In an earlier post, I presented
evidence that the “brass tacks” of the idiom, “get down to brass tacks,” are
“coffin tacks.” Coffin tacks were widely
used as decorative elements on caskets during the mid-1800s, when the idiom
first emerged. A newspaper article from
1867 explained that, getting (or coming) down to “brass tacks” was a call to address
the eternal truths that everyone faces when worldly sham and deceit is left
behind upon death. Although substantial,
circumstantial evidence supports the suggestion that “brass tacks” are “coffin
tacks,” I had only identified the one,
single article clearly suggesting that “brass tacks” were
understood as an allusion to death.
I have since found another article, from the same period,
that corroborates the suggestion that “brass tacks” is a reference
to death. The article was written in New
Orleans during post-Civil War Reconstruction in 1875; a time when Black voters could
still freely exercise their right to vote, and before White terrorists and withdrawal of Federal control ushered in the era of segregation and Jim Crow.
The article criticized alleged
waste, fraud, and corruption in connection with Republican-led efforts to purchase the St. Louis
Hotel in New Orleans for use as the Louisiana State House. Republicans, the party of Lincoln, enjoyed
the widespread support of Black voters and held full control of the Louisiana
legislature. The writer warned Black voters, specifically, to
avoid supporting a Republican Party that was as corrupt as its Democratic predecessors:
We tell the
colored voters that when warned against reduction into political bondage by the
Democrats, they had also better keep an eye upon the risk where they may run
from false and fraudulent Republicans, if there be such among them.
The article paints a bleak picture of how Federal authorities might over-react to such corruption:
Unusual excitement may pervade the country. Innocent Republican officials and Representatives may flee from the country to the city. They may demand a protection which the State government can not give and federal bayonets, indespensable to safety and order, may make a party war-cry against the Republican party throughout the Union.
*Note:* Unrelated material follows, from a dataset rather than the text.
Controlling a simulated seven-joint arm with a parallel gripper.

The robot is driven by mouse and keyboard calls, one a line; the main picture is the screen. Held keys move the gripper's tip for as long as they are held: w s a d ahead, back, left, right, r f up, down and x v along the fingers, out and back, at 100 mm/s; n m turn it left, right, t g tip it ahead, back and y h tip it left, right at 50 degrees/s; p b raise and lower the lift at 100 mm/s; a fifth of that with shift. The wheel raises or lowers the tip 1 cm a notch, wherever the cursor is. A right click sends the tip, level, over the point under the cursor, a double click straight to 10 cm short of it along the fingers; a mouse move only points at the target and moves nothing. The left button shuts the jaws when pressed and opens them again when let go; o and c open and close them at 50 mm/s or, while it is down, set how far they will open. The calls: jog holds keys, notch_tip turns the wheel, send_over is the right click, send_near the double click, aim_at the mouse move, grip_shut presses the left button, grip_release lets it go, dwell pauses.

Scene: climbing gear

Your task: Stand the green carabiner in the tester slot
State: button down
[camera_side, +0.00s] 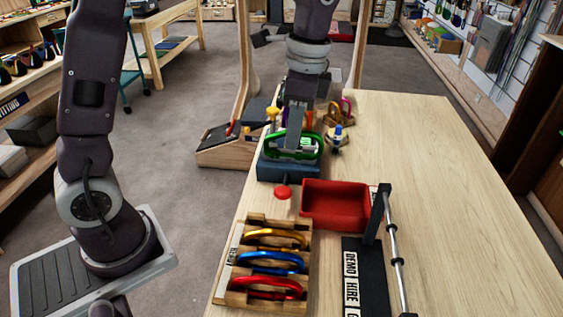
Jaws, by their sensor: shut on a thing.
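The green carabiner (309,148) is at the far left part of the table, lying lengthwise across the picture. My gripper (294,140) points down from above and is shut on the green carabiner. The tester (290,172) is a dark blue block with a red knob (283,192) at its front. The carabiner is at the top of the tester. I cannot tell whether its lower edge sits in the slot or is held just above it, because the slot is hidden.
A wooden rack (234,295) holds yellow, blue and red carabiners at the front. Small gear (340,113) lies behind. The table's right side (455,200) is clear.

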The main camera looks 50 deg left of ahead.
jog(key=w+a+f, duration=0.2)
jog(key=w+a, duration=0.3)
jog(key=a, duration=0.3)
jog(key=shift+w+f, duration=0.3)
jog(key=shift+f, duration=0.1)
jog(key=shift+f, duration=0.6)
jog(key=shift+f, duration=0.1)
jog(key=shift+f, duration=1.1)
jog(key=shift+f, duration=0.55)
Such are the possible consequences of corrupt or even questionable legislation.
The article warns that such
action could lead to the death of the Republican
Party in Louisiana:
Brass Tacks.
There appear indications that these significant
articles of hardware may again be in legislative demand. . . .
For ourselves if in the inscrutable decrees of
Providence the principles upon which all human liberty is founded are to perish
through the dissensions or default of its professors, we hope to be spared the
sorrowful spectacle of seeing the Republican coffin in Louisiana secured and
decorated by brass tacks.
The New Orleans Republican, February 14, 1875, page 4.
This metaphoric use of “brass
tacks” as an allusion to death is consistent with the understanding of
metaphoric “brass tacks” as “coffin tacks” in the idiom, “get down to brass
tacks.”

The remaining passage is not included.